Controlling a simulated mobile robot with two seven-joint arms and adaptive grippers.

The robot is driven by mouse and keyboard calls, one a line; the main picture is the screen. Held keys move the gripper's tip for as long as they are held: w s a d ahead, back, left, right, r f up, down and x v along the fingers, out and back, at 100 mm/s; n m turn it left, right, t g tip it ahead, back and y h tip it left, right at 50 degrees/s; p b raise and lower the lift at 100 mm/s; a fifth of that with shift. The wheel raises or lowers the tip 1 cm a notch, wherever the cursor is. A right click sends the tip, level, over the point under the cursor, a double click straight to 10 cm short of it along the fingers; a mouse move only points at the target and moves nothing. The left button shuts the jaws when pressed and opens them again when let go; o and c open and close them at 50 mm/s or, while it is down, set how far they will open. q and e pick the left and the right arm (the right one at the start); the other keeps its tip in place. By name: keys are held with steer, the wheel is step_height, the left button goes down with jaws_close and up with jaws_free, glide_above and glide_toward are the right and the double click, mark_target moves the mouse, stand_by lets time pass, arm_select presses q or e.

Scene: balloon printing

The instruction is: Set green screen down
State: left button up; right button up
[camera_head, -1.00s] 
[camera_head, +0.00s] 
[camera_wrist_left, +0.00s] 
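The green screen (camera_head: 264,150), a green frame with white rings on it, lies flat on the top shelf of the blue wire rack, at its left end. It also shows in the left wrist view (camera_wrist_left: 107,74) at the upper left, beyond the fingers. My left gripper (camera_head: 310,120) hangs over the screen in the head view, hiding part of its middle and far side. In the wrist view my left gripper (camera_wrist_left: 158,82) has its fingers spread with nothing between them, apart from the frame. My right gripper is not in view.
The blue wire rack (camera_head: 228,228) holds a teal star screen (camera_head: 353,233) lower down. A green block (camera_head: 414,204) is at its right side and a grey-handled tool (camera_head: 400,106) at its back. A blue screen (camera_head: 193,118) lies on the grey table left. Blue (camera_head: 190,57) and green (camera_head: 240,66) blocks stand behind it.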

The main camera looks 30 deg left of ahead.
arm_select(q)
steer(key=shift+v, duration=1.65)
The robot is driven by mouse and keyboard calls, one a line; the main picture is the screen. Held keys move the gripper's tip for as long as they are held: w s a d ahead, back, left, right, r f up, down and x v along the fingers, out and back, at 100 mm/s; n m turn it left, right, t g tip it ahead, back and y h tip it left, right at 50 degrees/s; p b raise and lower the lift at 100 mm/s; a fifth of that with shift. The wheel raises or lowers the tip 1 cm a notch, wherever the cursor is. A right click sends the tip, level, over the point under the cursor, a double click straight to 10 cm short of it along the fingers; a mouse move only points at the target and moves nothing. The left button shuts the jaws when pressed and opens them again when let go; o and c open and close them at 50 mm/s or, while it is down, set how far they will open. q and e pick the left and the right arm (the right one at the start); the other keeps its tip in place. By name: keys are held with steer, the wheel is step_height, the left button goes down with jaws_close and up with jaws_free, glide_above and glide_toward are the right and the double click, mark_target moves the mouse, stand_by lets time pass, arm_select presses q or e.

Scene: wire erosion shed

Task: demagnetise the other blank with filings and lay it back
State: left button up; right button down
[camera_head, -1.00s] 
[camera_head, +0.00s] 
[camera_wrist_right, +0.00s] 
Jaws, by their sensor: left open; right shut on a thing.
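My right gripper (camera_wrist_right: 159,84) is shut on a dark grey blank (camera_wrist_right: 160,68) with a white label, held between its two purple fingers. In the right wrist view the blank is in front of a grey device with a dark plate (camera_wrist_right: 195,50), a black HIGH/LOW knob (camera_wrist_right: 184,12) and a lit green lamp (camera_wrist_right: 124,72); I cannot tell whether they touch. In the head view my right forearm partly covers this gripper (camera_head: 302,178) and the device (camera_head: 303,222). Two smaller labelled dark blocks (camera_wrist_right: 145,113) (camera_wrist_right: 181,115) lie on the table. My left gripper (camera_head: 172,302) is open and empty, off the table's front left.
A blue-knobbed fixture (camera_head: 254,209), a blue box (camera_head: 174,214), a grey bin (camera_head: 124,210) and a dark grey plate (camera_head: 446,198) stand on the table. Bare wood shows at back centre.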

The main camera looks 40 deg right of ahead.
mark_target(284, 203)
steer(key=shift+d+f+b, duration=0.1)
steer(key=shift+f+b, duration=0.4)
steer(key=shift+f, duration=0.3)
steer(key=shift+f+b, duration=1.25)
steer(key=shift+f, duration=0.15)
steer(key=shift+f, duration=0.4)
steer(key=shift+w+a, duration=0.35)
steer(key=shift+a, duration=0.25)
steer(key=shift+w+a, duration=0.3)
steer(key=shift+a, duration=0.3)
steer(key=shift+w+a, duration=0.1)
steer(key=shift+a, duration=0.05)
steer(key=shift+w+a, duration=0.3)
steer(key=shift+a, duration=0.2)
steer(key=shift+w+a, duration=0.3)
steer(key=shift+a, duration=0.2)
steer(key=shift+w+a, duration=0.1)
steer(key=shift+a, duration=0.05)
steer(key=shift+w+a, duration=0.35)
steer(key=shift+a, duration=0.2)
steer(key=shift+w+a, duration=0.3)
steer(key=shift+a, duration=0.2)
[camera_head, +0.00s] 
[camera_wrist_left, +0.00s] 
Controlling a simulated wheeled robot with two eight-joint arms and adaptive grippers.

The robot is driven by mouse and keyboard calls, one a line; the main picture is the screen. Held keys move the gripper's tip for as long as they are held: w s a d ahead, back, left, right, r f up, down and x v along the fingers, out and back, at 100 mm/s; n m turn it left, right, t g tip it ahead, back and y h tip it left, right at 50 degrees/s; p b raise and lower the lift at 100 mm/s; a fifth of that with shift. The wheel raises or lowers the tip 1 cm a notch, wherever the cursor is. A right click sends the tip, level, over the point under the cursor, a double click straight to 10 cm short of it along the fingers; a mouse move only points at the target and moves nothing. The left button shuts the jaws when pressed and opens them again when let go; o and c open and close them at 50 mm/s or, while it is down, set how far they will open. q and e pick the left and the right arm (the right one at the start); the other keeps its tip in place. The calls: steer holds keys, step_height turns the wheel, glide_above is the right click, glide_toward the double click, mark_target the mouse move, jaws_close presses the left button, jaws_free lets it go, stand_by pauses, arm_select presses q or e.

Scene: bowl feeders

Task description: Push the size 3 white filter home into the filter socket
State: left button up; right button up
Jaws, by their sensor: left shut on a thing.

==*==

» What is expected: Reproduce word for word the material above, beginning with the line that contains "The main camera looks 30 deg left of ahead." and ending with the line that contains "[camera_wrist_right, +0.00s]".

» Worked solution:
The main camera looks 30 deg left of ahead.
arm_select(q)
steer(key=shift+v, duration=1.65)
The robot is driven by mouse and keyboard calls, one a line; the main picture is the screen. Held keys move the gripper's tip for as long as they are held: w s a d ahead, back, left, right, r f up, down and x v along the fingers, out and back, at 100 mm/s; n m turn it left, right, t g tip it ahead, back and y h tip it left, right at 50 degrees/s; p b raise and lower the lift at 100 mm/s; a fifth of that with shift. The wheel raises or lowers the tip 1 cm a notch, wherever the cursor is. A right click sends the tip, level, over the point under the cursor, a double click straight to 10 cm short of it along the fingers; a mouse move only points at the target and moves nothing. The left button shuts the jaws when pressed and opens them again when let go; o and c open and close them at 50 mm/s or, while it is down, set how far they will open. q and e pick the left and the right arm (the right one at the start); the other keeps its tip in place. By name: keys are held with steer, the wheel is step_height, the left button goes down with jaws_close and up with jaws_free, glide_above and glide_toward are the right and the double click, mark_target moves the mouse, stand_by lets time pass, arm_select presses q or e.

Scene: wire erosion shed

Task: demagnetise the other blank with filings and lay it back
State: left button up; right button down
[camera_head, -1.00s] 
[camera_head, +0.00s] 
[camera_wrist_right, +0.00s] 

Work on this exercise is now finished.